(Dataset items)
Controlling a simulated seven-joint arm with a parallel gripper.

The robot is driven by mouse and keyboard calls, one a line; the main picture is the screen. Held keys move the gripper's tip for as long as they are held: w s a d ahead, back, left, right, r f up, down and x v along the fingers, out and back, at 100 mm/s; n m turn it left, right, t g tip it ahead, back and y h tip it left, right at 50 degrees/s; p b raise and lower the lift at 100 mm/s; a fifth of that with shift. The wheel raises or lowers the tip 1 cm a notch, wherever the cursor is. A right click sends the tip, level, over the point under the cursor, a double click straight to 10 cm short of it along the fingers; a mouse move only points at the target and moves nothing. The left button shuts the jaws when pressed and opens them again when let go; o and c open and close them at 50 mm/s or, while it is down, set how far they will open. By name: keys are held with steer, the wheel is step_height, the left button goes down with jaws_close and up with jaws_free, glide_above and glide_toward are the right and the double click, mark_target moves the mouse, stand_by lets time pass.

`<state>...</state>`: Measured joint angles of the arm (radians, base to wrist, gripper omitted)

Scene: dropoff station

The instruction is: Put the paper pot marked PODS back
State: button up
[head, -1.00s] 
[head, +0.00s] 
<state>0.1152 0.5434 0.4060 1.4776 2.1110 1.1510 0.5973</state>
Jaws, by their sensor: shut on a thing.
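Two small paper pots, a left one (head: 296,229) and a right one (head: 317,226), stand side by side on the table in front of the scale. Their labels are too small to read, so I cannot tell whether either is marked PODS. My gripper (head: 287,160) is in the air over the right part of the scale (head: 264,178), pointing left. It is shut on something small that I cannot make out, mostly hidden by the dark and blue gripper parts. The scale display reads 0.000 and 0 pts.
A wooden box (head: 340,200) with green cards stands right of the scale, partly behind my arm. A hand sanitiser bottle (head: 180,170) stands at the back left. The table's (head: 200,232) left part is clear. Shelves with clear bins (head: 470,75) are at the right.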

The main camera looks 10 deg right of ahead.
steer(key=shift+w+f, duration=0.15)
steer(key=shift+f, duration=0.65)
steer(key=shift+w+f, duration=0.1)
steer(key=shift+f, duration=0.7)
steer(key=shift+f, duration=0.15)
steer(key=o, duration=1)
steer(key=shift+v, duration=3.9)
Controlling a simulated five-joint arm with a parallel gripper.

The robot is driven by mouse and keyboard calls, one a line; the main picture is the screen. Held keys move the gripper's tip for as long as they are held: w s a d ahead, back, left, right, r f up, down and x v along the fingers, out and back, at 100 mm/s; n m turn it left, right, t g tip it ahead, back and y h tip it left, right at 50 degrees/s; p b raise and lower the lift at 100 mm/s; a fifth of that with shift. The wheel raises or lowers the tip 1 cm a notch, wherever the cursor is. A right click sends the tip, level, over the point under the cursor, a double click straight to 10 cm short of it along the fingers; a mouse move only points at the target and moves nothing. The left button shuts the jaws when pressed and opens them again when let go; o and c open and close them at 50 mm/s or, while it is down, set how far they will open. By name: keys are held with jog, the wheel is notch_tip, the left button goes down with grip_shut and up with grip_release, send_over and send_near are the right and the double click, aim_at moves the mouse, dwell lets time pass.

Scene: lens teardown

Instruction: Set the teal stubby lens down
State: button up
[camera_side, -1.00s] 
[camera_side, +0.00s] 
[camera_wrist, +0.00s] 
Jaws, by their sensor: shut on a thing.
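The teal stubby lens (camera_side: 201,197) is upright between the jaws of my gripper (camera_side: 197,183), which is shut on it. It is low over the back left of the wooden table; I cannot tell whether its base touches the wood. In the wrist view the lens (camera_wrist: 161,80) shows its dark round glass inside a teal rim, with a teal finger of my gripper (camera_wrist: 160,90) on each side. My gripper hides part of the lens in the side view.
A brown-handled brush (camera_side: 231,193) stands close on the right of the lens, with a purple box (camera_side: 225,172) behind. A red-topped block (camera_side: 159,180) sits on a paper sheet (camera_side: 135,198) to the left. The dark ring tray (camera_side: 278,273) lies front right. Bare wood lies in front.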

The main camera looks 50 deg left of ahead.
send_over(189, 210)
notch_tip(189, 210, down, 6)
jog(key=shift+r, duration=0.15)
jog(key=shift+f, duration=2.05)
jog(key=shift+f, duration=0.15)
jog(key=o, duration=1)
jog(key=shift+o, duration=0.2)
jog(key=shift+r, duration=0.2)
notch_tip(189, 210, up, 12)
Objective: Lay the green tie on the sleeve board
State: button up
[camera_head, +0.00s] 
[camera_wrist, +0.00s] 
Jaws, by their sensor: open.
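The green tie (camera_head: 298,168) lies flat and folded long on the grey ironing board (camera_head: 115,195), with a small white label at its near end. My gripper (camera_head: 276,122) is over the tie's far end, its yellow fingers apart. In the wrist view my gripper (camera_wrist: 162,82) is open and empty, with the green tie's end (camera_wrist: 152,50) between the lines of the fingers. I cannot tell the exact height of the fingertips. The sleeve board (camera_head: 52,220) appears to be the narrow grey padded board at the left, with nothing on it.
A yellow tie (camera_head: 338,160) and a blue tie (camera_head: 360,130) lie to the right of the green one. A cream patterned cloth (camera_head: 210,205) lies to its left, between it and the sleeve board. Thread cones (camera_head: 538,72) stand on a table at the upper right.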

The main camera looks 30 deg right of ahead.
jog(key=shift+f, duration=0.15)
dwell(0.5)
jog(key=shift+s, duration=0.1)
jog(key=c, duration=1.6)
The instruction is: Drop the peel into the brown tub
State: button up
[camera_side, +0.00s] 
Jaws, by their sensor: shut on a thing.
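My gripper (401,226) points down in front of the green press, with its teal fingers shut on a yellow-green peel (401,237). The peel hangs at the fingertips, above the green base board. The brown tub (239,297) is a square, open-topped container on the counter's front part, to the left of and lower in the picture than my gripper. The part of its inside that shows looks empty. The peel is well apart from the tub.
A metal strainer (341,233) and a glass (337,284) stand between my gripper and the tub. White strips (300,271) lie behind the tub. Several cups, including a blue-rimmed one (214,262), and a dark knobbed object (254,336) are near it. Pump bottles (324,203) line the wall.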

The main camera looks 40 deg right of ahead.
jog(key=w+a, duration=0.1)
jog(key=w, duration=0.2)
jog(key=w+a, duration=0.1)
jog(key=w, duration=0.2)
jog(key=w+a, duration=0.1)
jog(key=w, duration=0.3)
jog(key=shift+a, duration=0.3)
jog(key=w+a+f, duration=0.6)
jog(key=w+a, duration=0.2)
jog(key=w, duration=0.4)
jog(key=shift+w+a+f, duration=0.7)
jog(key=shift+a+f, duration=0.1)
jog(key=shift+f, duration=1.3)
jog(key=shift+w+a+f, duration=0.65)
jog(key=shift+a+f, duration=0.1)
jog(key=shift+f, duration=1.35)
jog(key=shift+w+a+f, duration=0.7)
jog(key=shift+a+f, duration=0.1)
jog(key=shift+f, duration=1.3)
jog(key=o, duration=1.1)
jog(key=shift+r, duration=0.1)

**What you have to do**
The listing above should be transcribed in full, exactly as written.

**Correct output**
Controlling a simulated seven-joint arm with a parallel gripper.

The robot is driven by mouse and keyboard calls, one a line; the main picture is the screen. Held keys move the gripper's tip for as long as they are held: w s a d ahead, back, left, right, r f up, down and x v along the fingers, out and back, at 100 mm/s; n m turn it left, right, t g tip it ahead, back and y h tip it left, right at 50 degrees/s; p b raise and lower the lift at 100 mm/s; a fifth of that with shift. The wheel raises or lowers the tip 1 cm a notch, wherever the cursor is. A right click sends the tip, level, over the point under the cursor, a double click straight to 10 cm short of it along the fingers; a mouse move only points at the target and moves nothing. The left button shuts the jaws when pressed and opens them again when let go; o and c open and close them at 50 mm/s or, while it is down, set how far they will open. By name: keys are held with steer, the wheel is step_height, the left button goes down with jaws_close and up with jaws_free, glide_above and glide_toward are the right and the double click, mark_target moves the mouse, stand_by lets time pass.

`<state>...</state>`: Measured joint angles of the arm (radians, base to wrist, gripper omitted)

Scene: dropoff station

The instruction is: Put the paper pot marked PODS back
State: button up
[head, -1.00s] 
[head, +0.00s] 
<state>0.1152 0.5434 0.4060 1.4776 2.1110 1.1510 0.5973</state>
Jaws, by their sensor: shut on a thing.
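Two small paper pots, a left one (head: 296,229) and a right one (head: 317,226), stand side by side on the table in front of the scale. Their labels are too small to read, so I cannot tell whether either is marked PODS. My gripper (head: 287,160) is in the air over the right part of the scale (head: 264,178), pointing left. It is shut on something small that I cannot make out, mostly hidden by the dark and blue gripper parts. The scale display reads 0.000 and 0 pts.
A wooden box (head: 340,200) with green cards stands right of the scale, partly behind my arm. A hand sanitiser bottle (head: 180,170) stands at the back left. The table's (head: 200,232) left part is clear. Shelves with clear bins (head: 470,75) are at the right.

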The main camera looks 10 deg right of ahead.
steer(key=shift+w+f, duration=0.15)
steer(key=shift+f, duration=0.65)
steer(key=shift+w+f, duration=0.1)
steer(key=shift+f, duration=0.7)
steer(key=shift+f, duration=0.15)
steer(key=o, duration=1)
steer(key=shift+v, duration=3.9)
Controlling a simulated five-joint arm with a parallel gripper.

The robot is driven by mouse and keyboard calls, one a line; the main picture is the screen. Held keys move the gripper's tip for as long as they are held: w s a d ahead, back, left, right, r f up, down and x v along the fingers, out and back, at 100 mm/s; n m turn it left, right, t g tip it ahead, back and y h tip it left, right at 50 degrees/s; p b raise and lower the lift at 100 mm/s; a fifth of that with shift. The wheel raises or lowers the tip 1 cm a notch, wherever the cursor is. A right click sends the tip, level, over the point under the cursor, a double click straight to 10 cm short of it along the fingers; a mouse move only points at the target and moves nothing. The left button shuts the jaws when pressed and opens them again when let go; o and c open and close them at 50 mm/s or, while it is down, set how far they will open. By name: keys are held with jog, the wheel is notch_tip, the left button goes down with grip_shut and up with grip_release, send_over and send_near are the right and the double click, aim_at moves the mouse, dwell lets time pass.

Scene: lens teardown

Instruction: Set the teal stubby lens down
State: button up
[camera_side, -1.00s] 
[camera_side, +0.00s] 
[camera_wrist, +0.00s] 
Jaws, by their sensor: shut on a thing.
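The teal stubby lens (camera_side: 201,197) is upright between the jaws of my gripper (camera_side: 197,183), which is shut on it. It is low over the back left of the wooden table; I cannot tell whether its base touches the wood. In the wrist view the lens (camera_wrist: 161,80) shows its dark round glass inside a teal rim, with a teal finger of my gripper (camera_wrist: 160,90) on each side. My gripper hides part of the lens in the side view.
A brown-handled brush (camera_side: 231,193) stands close on the right of the lens, with a purple box (camera_side: 225,172) behind. A red-topped block (camera_side: 159,180) sits on a paper sheet (camera_side: 135,198) to the left. The dark ring tray (camera_side: 278,273) lies front right. Bare wood lies in front.

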The main camera looks 50 deg left of ahead.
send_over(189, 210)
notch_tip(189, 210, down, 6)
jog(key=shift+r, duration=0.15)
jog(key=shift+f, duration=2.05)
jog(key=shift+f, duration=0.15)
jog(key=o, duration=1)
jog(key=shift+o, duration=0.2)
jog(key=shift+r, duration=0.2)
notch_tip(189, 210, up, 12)
Objective: Lay the green tie on the sleeve board
State: button up
[camera_head, +0.00s] 
[camera_wrist, +0.00s] 
Jaws, by their sensor: open.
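The green tie (camera_head: 298,168) lies flat and folded long on the grey ironing board (camera_head: 115,195), with a small white label at its near end. My gripper (camera_head: 276,122) is over the tie's far end, its yellow fingers apart. In the wrist view my gripper (camera_wrist: 162,82) is open and empty, with the green tie's end (camera_wrist: 152,50) between the lines of the fingers. I cannot tell the exact height of the fingertips. The sleeve board (camera_head: 52,220) appears to be the narrow grey padded board at the left, with nothing on it.
A yellow tie (camera_head: 338,160) and a blue tie (camera_head: 360,130) lie to the right of the green one. A cream patterned cloth (camera_head: 210,205) lies to its left, between it and the sleeve board. Thread cones (camera_head: 538,72) stand on a table at the upper right.

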The main camera looks 30 deg right of ahead.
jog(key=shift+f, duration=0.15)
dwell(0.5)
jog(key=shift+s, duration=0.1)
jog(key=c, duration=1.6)
The instruction is: Drop the peel into the brown tub
State: button up
[camera_side, +0.00s] 
Jaws, by their sensor: shut on a thing.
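My gripper (401,226) points down in front of the green press, with its teal fingers shut on a yellow-green peel (401,237). The peel hangs at the fingertips, above the green base board. The brown tub (239,297) is a square, open-topped container on the counter's front part, to the left of and lower in the picture than my gripper. The part of its inside that shows looks empty. The peel is well apart from the tub.
A metal strainer (341,233) and a glass (337,284) stand between my gripper and the tub. White strips (300,271) lie behind the tub. Several cups, including a blue-rimmed one (214,262), and a dark knobbed object (254,336) are near it. Pump bottles (324,203) line the wall.

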The main camera looks 40 deg right of ahead.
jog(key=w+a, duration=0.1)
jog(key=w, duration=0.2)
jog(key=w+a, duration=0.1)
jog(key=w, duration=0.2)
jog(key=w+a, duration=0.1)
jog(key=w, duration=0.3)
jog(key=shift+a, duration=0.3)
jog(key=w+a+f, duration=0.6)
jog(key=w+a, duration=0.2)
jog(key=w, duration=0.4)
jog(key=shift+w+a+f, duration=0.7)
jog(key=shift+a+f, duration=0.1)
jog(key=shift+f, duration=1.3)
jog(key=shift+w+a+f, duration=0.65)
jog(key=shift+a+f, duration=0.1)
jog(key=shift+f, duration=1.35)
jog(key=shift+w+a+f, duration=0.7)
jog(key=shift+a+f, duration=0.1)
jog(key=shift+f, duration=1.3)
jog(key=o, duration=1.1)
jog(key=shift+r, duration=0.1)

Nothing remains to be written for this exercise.